An Italian newspaper publishes a controversial report on an alleged secret network of gay priests in the Vatican. Campaigns start against two American cardinals linked to sex abuse scandals who are about to head to Rome to vote for the new pope. A top British cardinal steps down amid allegations of unspecified "inappropriate" behavior with priests and says he won't attend the papal conclave. Catholics worldwide start opining about what the next pontiff's race, age and origin should be, while the dozen or so rumored candidates for pope keep insisting, "No, not me!"
Welcome to the secretive and at times confusing process of selecting a new pope.
In two days, Pope Benedict XVI will stay goodbye to the papacy, leaving the world's 1.2 billion Roman Catholics without a leader and dozens of top-ranking cardinals in charge.
Nobody knows exactly when the conclave -- the closed-door meeting of cardinals who will elect Benedict's successor -- will take place. According to new rules that Benedict issued Monday, it could be as early as March 1 or as late as March 20. It's up to the cardinals to decide, though reports have indicated the conclave may start between March 9 and 11.
But as the mostly European men who will choose the new leader of the largest church in the world arrive at the Vatican this week, the maneuverings, media leaks and seemingly off-the-cuffs remarks are well under way.
"There's technically no overt campaign," said Catholic church analyst Father Thomas Reese, author of Inside the Vatican: The Politics and Organization of the Catholic Church. Public campaigning for the papacy is frowned upon and any cardinal who did so would not get the position, he said.
"What the cardinals will say publicly is mostly generalities about what kind of pope they want -- maybe someone from the Third World or a good communicator.
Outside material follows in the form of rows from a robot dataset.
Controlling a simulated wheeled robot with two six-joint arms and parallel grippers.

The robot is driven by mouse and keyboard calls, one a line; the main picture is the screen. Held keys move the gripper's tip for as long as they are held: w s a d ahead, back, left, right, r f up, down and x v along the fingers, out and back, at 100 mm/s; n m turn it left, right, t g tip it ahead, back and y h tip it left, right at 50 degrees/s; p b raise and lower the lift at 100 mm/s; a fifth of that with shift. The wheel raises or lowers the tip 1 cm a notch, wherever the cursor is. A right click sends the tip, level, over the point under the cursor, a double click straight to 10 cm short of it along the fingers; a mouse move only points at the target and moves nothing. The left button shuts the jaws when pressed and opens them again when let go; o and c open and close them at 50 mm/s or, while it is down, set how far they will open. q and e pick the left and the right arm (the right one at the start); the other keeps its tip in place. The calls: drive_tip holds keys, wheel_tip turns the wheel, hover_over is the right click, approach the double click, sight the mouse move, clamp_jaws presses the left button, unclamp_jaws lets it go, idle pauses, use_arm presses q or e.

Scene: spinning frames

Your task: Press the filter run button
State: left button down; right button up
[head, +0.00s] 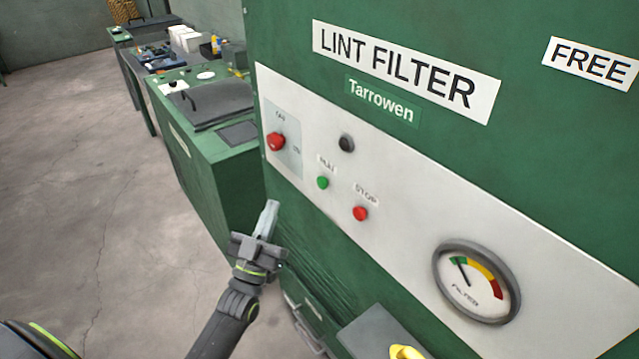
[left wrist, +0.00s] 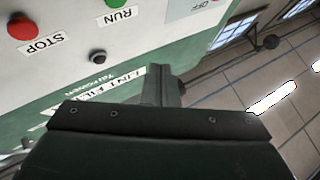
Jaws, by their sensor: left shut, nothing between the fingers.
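The green RUN button (head: 323,183) sits on the white control panel (head: 400,215) of the green lint filter cabinet, under its RUN label. It also shows at the top of the left wrist view (left wrist: 113,3), partly cut off by the frame edge. The red STOP button (head: 360,214) is to its lower right. My left gripper (head: 268,218) is shut and empty, with its fingertips below and left of the RUN button in the head view. It looks apart from the button. My right gripper is not in view.
A red OFF/ON rotary switch (head: 276,141), a black knob (head: 346,143) and a round filter gauge (head: 476,282) share the panel. A yellow object (head: 408,352) is at the bottom. Green machines (head: 205,130) stand behind left. The floor (head: 90,180) at left is clear.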

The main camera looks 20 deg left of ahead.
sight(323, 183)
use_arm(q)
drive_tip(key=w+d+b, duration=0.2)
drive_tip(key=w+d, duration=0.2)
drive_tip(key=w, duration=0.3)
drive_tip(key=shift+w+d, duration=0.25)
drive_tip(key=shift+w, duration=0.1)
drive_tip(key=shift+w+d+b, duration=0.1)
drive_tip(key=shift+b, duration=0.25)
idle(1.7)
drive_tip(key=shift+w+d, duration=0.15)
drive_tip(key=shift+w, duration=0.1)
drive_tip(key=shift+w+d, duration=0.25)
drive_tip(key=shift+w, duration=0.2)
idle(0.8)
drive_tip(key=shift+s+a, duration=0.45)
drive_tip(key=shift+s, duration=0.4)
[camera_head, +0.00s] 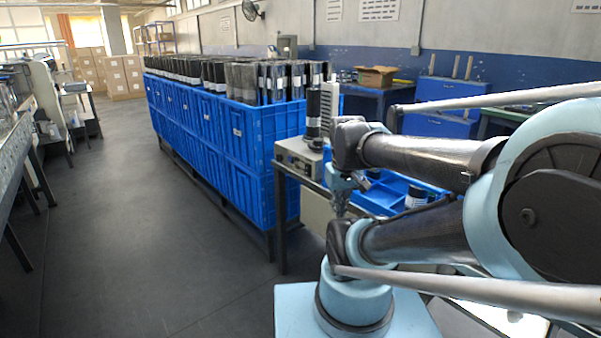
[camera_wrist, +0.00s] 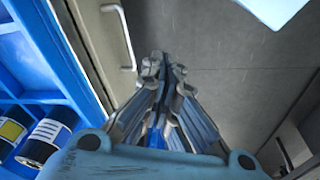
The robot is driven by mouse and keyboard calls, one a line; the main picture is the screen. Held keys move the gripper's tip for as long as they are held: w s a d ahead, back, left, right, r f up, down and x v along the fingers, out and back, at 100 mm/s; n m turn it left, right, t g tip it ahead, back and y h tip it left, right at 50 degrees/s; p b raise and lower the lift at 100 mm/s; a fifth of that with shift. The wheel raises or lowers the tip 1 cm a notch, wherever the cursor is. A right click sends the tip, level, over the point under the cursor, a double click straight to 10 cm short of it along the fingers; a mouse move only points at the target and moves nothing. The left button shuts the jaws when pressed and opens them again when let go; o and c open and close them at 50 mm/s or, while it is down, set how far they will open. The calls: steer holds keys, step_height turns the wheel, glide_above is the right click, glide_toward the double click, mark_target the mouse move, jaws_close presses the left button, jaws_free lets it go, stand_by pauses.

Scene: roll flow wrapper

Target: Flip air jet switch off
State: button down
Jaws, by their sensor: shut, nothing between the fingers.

But the real politicking goes on over dinner and coffee behind closed doors as the cardinals feel one another out, ask questions and figure out who will best succeed the pope," Reese said.
The conclave itself, involving a time-honored series of ballot-casting rituals, will take place at the Sistine Chapel. But the 115 cardinals who will vote in the conclave will all reside at the closely guarded Domus Sanctae Marthae, a Vatican residence just past the outskirts of Vatican City. It's there and at meetings and Masses across Vatican City where the discreet, seemingly casual inquiries into who could and should be the next pope will take place.
Should the next pope be from Europe, as tradition holds, or from Africa, South America, North America or Asia? The names of several non-European cardinals have been floated in the media as potential successors, including long-shot contenders from the U.S.: Cardinals Timothy Dolan of New York and Sean O'Malley of Boston. ("Please God, I'll be home by Palm Sunday ... if I'm in Rome longer, please send peanut butter," Dolan wrote Monday on his blog.)
Should the new pope be younger? Cardinal Peter Turkson of Ghana, also rumored to be in the running, is 64, while Cardinal Marc Ouellet of Quebec is 68. (Benedict, 85, became pope at age 78 and cited his ailing health as one reason he is stepping down.)
Should the pope come from a more liberal wing of the church? Chances are that the next pontiff, in substance if perhaps not in style, will closely resemble Benedict: conservative by doctrine and determined to maintain church teachings on controversial issues such as sexuality and contraception. Just look at the numbers: Among the voting cardinals, more than half have been appointed by Benedict, while the rest are appointees of John Paul II. While Benedict's more guarded demeanor differentiates him from the famous warmth of his predecessor, the two men agreed theologically.
Where should the smart money go? As in American politics, cardinals tend to vote for people they are familiar with, which means Italians and other Europeans -- who because of geography alone circle most frequently at the Vatican -- have a leg up, say church observers.
"For most of the church's life, we've had two or three dozen cardinals who probably knew each other to one degree or another," said Christopher Bellitto, chairman and associate professor of history at Kean University in Union, N.J. "Now with all these cardinals, there's no possible way they all know each other. For the 10 names that are on anybody's list, people will sit over dinner and lunch and say to each other, 'Do you know this person? What do you think of him?' That's very different from direct campaigning or any alliances."
"These are human beings trying to operate in an institution established by Jesus," he added.
The human element is key, Reese said.
First, of course, the cardinals want to choose someone who will lead the church well, albeit in the direction that each cardinal supports.
But second, Reese said, "they are looking for someone they have a good relationship with, someone who listens to them. Ideally, they would like one of their friends to be pope -- that's how they would have influence on the papacy. Third, they want someone who is well-received in their own country. Tip O'Neill was right: All politics is local."